╭─ Available data

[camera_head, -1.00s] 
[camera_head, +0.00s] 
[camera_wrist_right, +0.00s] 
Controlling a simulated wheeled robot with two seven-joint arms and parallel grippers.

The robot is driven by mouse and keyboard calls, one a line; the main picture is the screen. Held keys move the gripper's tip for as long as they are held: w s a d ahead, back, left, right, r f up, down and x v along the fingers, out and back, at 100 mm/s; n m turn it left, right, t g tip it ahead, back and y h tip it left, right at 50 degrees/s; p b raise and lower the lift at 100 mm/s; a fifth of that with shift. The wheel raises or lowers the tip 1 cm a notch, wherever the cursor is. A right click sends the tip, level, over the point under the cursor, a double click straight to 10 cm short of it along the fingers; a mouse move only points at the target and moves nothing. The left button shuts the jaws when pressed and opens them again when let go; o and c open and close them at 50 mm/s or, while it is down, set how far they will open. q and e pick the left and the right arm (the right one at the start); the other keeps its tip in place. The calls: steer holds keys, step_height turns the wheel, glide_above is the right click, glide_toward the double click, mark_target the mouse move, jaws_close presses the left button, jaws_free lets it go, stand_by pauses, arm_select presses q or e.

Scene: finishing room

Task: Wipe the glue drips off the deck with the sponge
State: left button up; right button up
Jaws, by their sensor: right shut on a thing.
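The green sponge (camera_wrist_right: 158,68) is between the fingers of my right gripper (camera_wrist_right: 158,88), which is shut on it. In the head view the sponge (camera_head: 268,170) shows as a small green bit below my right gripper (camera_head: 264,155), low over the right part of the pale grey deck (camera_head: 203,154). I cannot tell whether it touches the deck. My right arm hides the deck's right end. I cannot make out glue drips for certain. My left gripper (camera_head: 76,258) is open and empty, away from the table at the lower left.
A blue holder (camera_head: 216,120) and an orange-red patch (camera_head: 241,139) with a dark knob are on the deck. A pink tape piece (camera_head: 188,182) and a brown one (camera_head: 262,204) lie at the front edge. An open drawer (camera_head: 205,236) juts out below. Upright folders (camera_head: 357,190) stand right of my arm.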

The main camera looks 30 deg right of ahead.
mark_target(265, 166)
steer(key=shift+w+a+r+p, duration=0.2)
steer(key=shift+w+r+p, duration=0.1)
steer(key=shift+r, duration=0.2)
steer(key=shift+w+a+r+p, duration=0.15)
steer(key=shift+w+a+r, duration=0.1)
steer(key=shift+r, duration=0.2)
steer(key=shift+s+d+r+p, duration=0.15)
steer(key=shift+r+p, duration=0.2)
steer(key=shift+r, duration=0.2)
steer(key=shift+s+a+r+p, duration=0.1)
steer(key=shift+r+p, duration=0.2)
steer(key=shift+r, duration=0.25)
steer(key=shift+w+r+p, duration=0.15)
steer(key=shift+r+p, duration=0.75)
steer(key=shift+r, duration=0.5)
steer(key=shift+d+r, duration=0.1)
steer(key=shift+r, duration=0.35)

╰─

§ What needs to be done
All of the data needs to be reproduced exactly, with no line missing.

§ Complete output
[camera_head, -1.00s] 
[camera_head, +0.00s] 
[camera_wrist_right, +0.00s] 
Controlling a simulated wheeled robot with two seven-joint arms and parallel grippers.

The robot is driven by mouse and keyboard calls, one a line; the main picture is the screen. Held keys move the gripper's tip for as long as they are held: w s a d ahead, back, left, right, r f up, down and x v along the fingers, out and back, at 100 mm/s; n m turn it left, right, t g tip it ahead, back and y h tip it left, right at 50 degrees/s; p b raise and lower the lift at 100 mm/s; a fifth of that with shift. The wheel raises or lowers the tip 1 cm a notch, wherever the cursor is. A right click sends the tip, level, over the point under the cursor, a double click straight to 10 cm short of it along the fingers; a mouse move only points at the target and moves nothing. The left button shuts the jaws when pressed and opens them again when let go; o and c open and close them at 50 mm/s or, while it is down, set how far they will open. q and e pick the left and the right arm (the right one at the start); the other keeps its tip in place. The calls: steer holds keys, step_height turns the wheel, glide_above is the right click, glide_toward the double click, mark_target the mouse move, jaws_close presses the left button, jaws_free lets it go, stand_by pauses, arm_select presses q or e.

Scene: finishing room

Task: Wipe the glue drips off the deck with the sponge
State: left button up; right button up
Jaws, by their sensor: right shut on a thing.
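The green sponge (camera_wrist_right: 158,68) is between the fingers of my right gripper (camera_wrist_right: 158,88), which is shut on it. In the head view the sponge (camera_head: 268,170) shows as a small green bit below my right gripper (camera_head: 264,155), low over the right part of the pale grey deck (camera_head: 203,154). I cannot tell whether it touches the deck. My right arm hides the deck's right end. I cannot make out glue drips for certain. My left gripper (camera_head: 76,258) is open and empty, away from the table at the lower left.
A blue holder (camera_head: 216,120) and an orange-red patch (camera_head: 241,139) with a dark knob are on the deck. A pink tape piece (camera_head: 188,182) and a brown one (camera_head: 262,204) lie at the front edge. An open drawer (camera_head: 205,236) juts out below. Upright folders (camera_head: 357,190) stand right of my arm.

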The main camera looks 30 deg right of ahead.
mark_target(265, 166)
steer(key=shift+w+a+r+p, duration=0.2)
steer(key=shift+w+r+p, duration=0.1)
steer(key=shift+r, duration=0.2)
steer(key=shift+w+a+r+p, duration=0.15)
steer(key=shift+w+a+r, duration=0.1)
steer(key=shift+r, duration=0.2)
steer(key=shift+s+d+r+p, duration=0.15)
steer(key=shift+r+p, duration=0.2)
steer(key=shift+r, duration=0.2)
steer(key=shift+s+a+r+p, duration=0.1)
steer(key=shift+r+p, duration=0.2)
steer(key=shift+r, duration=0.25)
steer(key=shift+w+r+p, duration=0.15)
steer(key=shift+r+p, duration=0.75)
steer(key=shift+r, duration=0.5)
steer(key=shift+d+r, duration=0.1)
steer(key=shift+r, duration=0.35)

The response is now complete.